Several hundred residents from the West End marched peacefully through their neighbourhood Tuesday night in a bid to reclaim it from the violence and gangs that appear to be tightening their grip on the community.
The march was the neighbourhood’s response to the shootings last week that claimed the life of 16-year-old Kyle Earl and injured his 13-year-old friend, Byron Cook, in what police said was a targeted gang attack, and wounded two sisters, aged 8 and 10 years, 24 hours later when bullets flew through their front window.
“People have to come forward and speak out and that’s what we’re doing here,” Maria Ludington, 46, who moved here as a young teen from the Philllippines, said. “For too long people have been silent, been scared. Now, we’ve got to speak up.”
The community march drew people of all ages and colours — white skinned, black, brown and red; Asians, aboriginals, Filipinos and blacks from Africa and the Caribbean; short and tall, blind and new-borns. Children wore colourful handmade hats.
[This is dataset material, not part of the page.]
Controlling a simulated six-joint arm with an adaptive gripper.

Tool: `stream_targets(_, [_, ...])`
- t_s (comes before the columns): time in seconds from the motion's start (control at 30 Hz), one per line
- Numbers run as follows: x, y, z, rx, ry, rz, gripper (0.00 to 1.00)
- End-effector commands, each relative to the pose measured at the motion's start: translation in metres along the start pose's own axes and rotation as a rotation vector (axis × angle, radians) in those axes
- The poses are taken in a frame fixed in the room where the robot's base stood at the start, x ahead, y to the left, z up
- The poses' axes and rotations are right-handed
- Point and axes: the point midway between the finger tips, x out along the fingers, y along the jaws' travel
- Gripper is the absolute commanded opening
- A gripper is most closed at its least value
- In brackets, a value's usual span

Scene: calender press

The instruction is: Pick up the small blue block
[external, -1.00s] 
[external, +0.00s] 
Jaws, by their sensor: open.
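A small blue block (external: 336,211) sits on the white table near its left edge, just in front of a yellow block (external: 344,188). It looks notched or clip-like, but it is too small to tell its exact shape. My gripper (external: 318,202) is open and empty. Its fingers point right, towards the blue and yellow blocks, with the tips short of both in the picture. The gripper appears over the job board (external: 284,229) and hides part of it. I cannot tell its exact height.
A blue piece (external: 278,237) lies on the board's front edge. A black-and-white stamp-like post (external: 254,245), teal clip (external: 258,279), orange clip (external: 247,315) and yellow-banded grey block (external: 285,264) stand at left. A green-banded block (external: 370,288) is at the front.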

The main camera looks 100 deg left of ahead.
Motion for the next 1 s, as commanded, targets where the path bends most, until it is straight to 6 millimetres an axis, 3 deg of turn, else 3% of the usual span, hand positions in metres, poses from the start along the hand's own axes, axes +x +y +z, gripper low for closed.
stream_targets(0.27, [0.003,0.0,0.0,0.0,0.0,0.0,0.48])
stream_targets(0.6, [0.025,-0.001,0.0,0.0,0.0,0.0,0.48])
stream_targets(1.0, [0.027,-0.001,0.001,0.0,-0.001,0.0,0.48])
Children and adults carried home-made signs that visibly stated what the march meant to them all: ‘I want to be safe’, ‘stop the violence’, ‘no more guns’, ‘I want respect’.
“I’m here because I’m hoping somehow this can help the violence stop,” Nelson Landon, 14, a friend of Cook’s, said. “The violence has to stop.”
A handful of politicians and known community activists joined the residents, including Premier Greg Selinger, Justice Minister Andrew Swan, MLA Rob Altemeyer, City Coun. Harvey Smith, Nick Ternette and Marianne Cerilli.
But the evening belonged to the residents: It’s a place they love, where they want to raise their children, but they are concerned about the hold violence and gangs have taken in the community.
Carol Spicer, 59, said she recently returned to the neighbourhood after living almost three years in Chase, B.C.
“Something has happened to this city while I was away … it’s gotten worse,” Spicer, who lives on Sherbrook Street, said. “Look at the people, even the white people … they’re bedraggled. Something has happened to Winnipeg.”
Mathieu and Alana Manaigre are raising two young children in the neighbourhood that they say is the nicest in the city.
“People ask us all the time, every day, why we live here,” Mathieu Manaigre, an IT consultant, said.
“I’ve lived everywhere in this city, in Linden Woods and Island Lakes, but the neighbours here are the best, we have a great sense of community,” Alana Manaigre said.
Manaigre was at her Toronto Street home last week when the shootings occured, saw the heavily armed police tactical units swarm the streets.
“It’s scary. You don’t want that kind of stuff happening where you live and where you want to raise your kids,” she said.
“We’re concerned about the violence but at the same time we don’t find it unsafe,” Mathieu Manaigre said.